I was astonished by this movie. I read the book afterwards and was shaken up by Simpson's story in ways I still haven't resolved.

And then there's this: watch the making of feature on the DVD. I think artists, especially movie directors, have to have a streak of terrible cruelty in them in order to do great work. Watch as Macdonald drags Simpson and Yates back to the scene of this awful tragedy, which became not a tragedy, sort of, but somehow an even worse one because of the painfully unresolved feelings of guilt and betrayal and blame and fear and, over it all, loneliness of a type we mostly can't admit to ourselves.
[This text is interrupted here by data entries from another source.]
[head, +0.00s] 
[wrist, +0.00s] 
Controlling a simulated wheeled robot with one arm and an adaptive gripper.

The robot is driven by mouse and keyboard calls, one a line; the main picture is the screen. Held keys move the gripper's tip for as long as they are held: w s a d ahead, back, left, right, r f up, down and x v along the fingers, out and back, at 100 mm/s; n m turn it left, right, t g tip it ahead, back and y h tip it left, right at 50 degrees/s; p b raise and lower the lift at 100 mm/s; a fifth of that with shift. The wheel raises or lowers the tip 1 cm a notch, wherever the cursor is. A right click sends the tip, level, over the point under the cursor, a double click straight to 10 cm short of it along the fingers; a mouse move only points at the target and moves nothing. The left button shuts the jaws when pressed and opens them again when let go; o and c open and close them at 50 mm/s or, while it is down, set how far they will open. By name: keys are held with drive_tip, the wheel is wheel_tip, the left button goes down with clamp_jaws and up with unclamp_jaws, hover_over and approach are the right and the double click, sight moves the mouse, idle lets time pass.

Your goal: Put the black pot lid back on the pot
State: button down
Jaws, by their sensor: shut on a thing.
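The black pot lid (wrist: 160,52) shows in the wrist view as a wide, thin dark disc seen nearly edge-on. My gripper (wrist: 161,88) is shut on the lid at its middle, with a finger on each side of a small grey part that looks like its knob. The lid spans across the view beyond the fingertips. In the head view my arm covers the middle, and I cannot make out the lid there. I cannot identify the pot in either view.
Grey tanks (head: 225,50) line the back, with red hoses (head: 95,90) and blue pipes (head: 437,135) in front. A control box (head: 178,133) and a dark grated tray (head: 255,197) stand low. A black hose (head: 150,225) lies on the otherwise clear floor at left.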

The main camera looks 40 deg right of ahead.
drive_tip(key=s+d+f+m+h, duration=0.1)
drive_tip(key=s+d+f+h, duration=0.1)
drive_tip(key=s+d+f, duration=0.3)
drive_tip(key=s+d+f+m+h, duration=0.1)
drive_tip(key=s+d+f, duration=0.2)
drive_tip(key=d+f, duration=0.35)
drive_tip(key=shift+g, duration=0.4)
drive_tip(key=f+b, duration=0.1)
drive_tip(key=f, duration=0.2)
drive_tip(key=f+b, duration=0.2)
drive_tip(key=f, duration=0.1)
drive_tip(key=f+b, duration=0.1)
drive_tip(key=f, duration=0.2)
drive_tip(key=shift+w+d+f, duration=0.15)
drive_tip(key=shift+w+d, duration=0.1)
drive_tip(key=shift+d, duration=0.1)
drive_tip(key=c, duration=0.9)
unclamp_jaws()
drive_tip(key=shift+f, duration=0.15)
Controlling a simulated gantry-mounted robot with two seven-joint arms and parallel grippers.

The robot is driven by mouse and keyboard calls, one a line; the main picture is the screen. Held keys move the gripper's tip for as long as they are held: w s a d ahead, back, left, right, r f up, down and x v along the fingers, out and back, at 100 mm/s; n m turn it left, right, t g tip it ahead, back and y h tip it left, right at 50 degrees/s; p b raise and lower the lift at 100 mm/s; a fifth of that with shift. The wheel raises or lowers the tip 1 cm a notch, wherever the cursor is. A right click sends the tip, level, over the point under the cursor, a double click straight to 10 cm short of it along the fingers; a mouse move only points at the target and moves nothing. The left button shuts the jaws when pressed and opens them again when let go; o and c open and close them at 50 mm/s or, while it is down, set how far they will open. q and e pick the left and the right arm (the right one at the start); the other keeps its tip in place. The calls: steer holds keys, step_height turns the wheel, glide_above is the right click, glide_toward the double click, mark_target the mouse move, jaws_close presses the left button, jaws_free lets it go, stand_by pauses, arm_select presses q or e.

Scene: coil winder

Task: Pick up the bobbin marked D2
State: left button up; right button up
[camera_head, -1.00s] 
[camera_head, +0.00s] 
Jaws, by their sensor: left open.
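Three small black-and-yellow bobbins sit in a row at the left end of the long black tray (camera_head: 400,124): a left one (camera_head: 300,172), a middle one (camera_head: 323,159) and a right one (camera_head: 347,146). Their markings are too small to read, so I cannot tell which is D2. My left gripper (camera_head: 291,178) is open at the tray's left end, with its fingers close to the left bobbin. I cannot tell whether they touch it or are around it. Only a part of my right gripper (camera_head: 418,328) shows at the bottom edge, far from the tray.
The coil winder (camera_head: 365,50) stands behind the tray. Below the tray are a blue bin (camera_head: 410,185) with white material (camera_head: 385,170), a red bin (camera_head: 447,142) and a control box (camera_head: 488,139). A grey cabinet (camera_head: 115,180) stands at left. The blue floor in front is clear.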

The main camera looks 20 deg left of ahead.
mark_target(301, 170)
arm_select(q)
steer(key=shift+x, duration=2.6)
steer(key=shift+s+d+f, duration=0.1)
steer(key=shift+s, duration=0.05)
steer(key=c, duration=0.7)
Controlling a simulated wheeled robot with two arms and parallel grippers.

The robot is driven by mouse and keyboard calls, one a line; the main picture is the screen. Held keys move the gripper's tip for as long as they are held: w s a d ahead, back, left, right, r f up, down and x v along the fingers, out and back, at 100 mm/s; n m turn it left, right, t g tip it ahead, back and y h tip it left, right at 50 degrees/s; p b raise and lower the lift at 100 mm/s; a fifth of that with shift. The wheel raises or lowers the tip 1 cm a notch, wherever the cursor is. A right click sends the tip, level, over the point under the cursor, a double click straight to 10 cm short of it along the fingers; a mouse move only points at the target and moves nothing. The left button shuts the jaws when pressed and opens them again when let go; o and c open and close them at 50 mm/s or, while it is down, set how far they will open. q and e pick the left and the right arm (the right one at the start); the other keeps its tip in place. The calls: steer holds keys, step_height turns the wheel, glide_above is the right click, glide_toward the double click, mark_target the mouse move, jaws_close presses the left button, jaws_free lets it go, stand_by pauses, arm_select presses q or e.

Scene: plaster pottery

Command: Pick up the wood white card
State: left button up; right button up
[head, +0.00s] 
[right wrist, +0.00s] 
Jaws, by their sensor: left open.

Watch as he takes Simpson to the places of his worst nightmares, dresses him in facsimilies of his own former climbing clothes, and makes him reenact dragging himself down the mountain to use in long shots in the movie. And then comes the best part -- he makes him do it AGAIN. And AGAIN, despite the fact that Simpson's face registers pure horror. Whatever it takes to make the movie, right, Macdonald? Right. Watch Simpson and Yates' faces as they see this place again and try to talk casually about it. Watch as they confront boogeymen they'd buried under the bed long ago. Do you feel dirty yet?

Watch as Lear cradles the body of Cordelia.